Managing Mitsubishi Heat Pumps In Very Cold Weather
With below-freezing temperatures in our area, homeowners are asking what they can do to make sure they are getting the most from their heat pumps to keep their homes warm.
Even cold air contains some heat and with Mitsubishi’s renewable heat pump technology, this heat can be captured even when temperatures fall well below ZERO. For homeowners who have made substantial energy improvements to their homes and installed heat pumps in locations intended to cover the whole home’s heating needs, your heat pump can keep working to keep you cozy and warm.

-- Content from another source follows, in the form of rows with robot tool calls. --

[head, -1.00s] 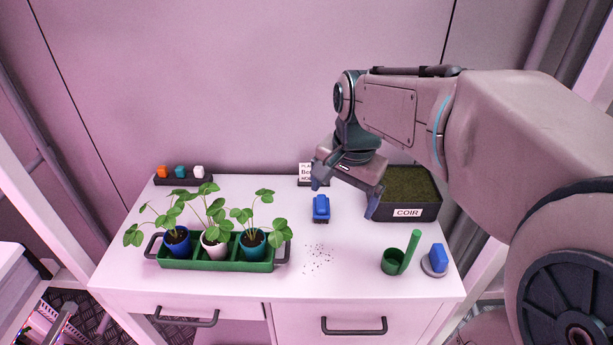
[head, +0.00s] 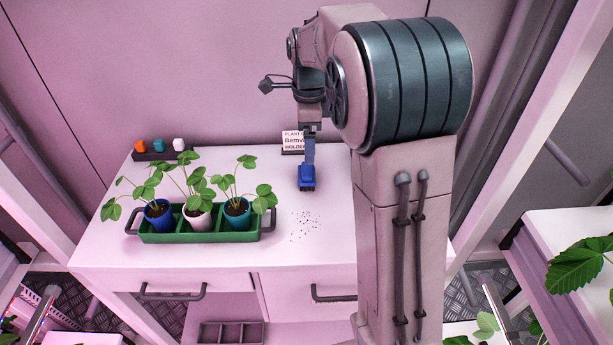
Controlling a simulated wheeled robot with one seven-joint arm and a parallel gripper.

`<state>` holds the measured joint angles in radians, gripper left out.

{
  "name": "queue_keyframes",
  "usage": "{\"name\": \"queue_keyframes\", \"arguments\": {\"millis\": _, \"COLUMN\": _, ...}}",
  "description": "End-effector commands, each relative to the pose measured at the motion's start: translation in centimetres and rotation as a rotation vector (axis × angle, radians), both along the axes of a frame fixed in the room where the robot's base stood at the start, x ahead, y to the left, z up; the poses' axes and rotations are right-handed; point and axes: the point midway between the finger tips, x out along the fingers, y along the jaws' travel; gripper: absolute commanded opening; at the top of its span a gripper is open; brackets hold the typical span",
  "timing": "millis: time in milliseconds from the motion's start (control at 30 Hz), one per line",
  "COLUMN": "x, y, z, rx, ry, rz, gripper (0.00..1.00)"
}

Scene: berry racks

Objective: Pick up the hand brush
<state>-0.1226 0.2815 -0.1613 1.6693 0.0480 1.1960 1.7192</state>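The hand brush (head: 306,180) is a small blue block-shaped thing with a dark lower edge. It lies on the white table behind a patch of dark specks. My gripper (head: 309,158) points down at the back end of the brush and appears to reach it. I see the gripper edge-on, with its fingers lined up, so whether they touch or grip the brush is hidden.
A green tray (head: 155,238) with three potted plants stands left of the brush. A dark holder (head: 160,156) with small coloured blocks and a white sign (head: 293,141) stand at the back. My arm hides the table's right side.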

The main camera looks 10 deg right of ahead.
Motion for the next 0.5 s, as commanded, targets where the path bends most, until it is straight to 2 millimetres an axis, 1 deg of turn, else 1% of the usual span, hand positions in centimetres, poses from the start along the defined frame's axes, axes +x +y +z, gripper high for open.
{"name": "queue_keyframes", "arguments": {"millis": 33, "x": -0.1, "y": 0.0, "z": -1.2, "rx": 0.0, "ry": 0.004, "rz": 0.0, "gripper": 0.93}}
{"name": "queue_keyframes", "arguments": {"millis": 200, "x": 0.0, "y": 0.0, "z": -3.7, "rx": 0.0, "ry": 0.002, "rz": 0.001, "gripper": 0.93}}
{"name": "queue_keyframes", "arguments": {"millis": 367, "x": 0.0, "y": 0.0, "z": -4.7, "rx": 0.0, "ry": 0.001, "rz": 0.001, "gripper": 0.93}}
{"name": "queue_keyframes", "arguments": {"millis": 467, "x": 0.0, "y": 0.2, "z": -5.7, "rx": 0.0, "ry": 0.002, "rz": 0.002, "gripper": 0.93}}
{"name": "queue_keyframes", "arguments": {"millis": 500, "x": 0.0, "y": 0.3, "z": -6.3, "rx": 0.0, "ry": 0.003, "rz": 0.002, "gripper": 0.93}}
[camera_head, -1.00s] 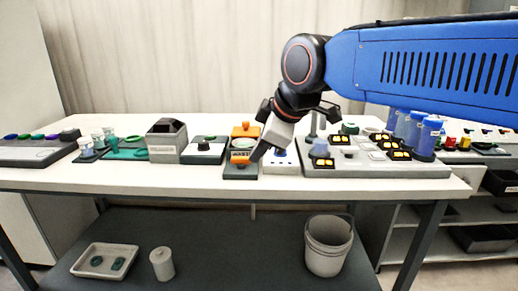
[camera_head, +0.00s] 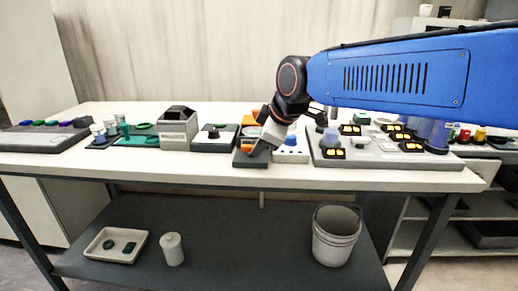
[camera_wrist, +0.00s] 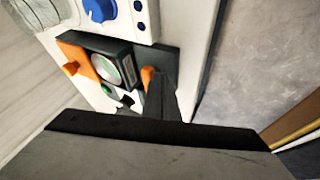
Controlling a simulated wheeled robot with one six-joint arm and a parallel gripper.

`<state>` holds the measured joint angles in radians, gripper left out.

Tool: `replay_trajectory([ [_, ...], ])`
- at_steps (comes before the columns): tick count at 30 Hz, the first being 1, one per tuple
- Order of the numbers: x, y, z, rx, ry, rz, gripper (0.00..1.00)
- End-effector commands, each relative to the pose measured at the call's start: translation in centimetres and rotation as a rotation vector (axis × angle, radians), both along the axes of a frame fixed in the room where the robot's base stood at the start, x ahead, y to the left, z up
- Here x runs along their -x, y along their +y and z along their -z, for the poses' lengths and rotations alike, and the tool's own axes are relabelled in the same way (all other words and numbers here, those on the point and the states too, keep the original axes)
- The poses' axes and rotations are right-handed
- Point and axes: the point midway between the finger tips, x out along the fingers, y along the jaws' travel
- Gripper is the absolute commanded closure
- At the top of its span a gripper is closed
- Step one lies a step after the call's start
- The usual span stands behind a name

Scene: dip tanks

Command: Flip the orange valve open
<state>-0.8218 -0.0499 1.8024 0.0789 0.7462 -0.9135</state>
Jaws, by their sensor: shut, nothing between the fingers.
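A dark unit (camera_head: 246,160) stands at the table's front edge, with an orange plate and knob at its back. In the wrist view the unit shows the orange plate (camera_wrist: 79,61), a round dial (camera_wrist: 106,69) and a small orange handle (camera_wrist: 148,76) at its other end. I cannot tell for certain which orange part is the valve; the small handle looks likeliest. My gripper (camera_head: 256,150) is shut and empty, pointing down over the front of the unit. In the wrist view its dark fingers (camera_wrist: 162,88) are right beside the small handle, partly covering it. I cannot tell whether they touch.
A white box with a blue knob (camera_head: 290,141) stands close on the right, and a grey board with yellow-marked switches (camera_head: 385,158) beyond it. A box with a black knob (camera_head: 213,138) stands on the left. A bucket (camera_head: 336,236) and a tray (camera_head: 115,246) are on the lower shelf.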

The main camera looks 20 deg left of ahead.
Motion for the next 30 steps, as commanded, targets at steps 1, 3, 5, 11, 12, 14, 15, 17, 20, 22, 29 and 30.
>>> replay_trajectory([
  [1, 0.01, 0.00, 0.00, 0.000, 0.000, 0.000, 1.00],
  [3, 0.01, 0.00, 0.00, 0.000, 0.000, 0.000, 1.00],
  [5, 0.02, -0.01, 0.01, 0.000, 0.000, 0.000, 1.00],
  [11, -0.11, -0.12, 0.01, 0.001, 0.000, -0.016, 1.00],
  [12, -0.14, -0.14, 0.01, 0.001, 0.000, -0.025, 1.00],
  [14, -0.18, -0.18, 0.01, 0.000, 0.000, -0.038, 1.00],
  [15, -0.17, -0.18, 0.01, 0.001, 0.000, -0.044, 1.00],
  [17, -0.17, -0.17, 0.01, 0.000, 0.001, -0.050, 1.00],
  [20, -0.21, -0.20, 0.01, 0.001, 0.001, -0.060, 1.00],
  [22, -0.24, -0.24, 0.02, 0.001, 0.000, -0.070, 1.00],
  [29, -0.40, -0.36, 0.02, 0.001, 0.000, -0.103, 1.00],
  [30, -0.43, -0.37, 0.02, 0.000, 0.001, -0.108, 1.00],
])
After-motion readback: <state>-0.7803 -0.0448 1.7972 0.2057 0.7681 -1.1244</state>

As winter marches on, we want to take this time to remind you of a few tips to get you through these chilly days. Please keep in mind these tips are intended for people operating a zero energy home without supplemental heating options. If you have a supplemental heat source, you may want to use that.
Mitsubishi Heat Pump Tips
Tip #1: Turn the heat pump temperature up.
76 degrees F is not too warm! Remember, you are trying to heat the whole house from one location. You do have to overheat the room(s) with the heat pump in order to make enough heat for the rest of the house. The colder it is outside the bigger the temperature difference will be between the core of the house (with the heat pump) and the rooms (without the heat pumps).
Tip #2: Manually turn the fan speed to high.
It is likely that the heat pump will never kick into high fan speed on its own – it’s just the way the programming is set. To get the maximum heat out of the heat pump, move maximum air through the heat pump head. It’s noisier so you may wish to only turn the fan speed up when you leave the room.
Tip #3: Do not turn the temperature down in order to save energy.
You need the heat pump to give you everything it’s got, and that includes every minute of the day. At these temperatures, the heat pump capacity is noticeably lower. Don’t restrict your heating to just part of the day, because there won’t be enough hours in the day to deliver the heat your house needs. Keep the temperature at or above your comfort temperature all the time.
Tip #4: No need for extra ventilation.
You’re getting extra natural infiltration when it’s cold (just due to the difference in buoyancy between the inside air and outside air), so you probably don’t need to add extra ventilation for fresh air. If you typically leave a window cracked, close it. If you have a ventilation system, put it on low speed or off for a day or two.
If you have a heat pump water heater, we recommend you use the electric resistance mode. Remember, a heat pump water heater is an air conditioner in your basement. Usually, the house can handle that extra bit of cooling, but when it is extremely cold outside, you want every Btu of heat to be available for your comfort. The water heater can get its own heat from electric resistance without impacting the air temperature of the house. Keep it in resistance mode until it stops impacting your comfort. Just because the basement is cold doesn’t mean your comfort is impacted. However, if the water heater actually makes your living spaces uncomfortable leave it in resistance mode. At the latest, turn it back to heat pump mode on April 1st. Some years you may never need to put it in resistance mode.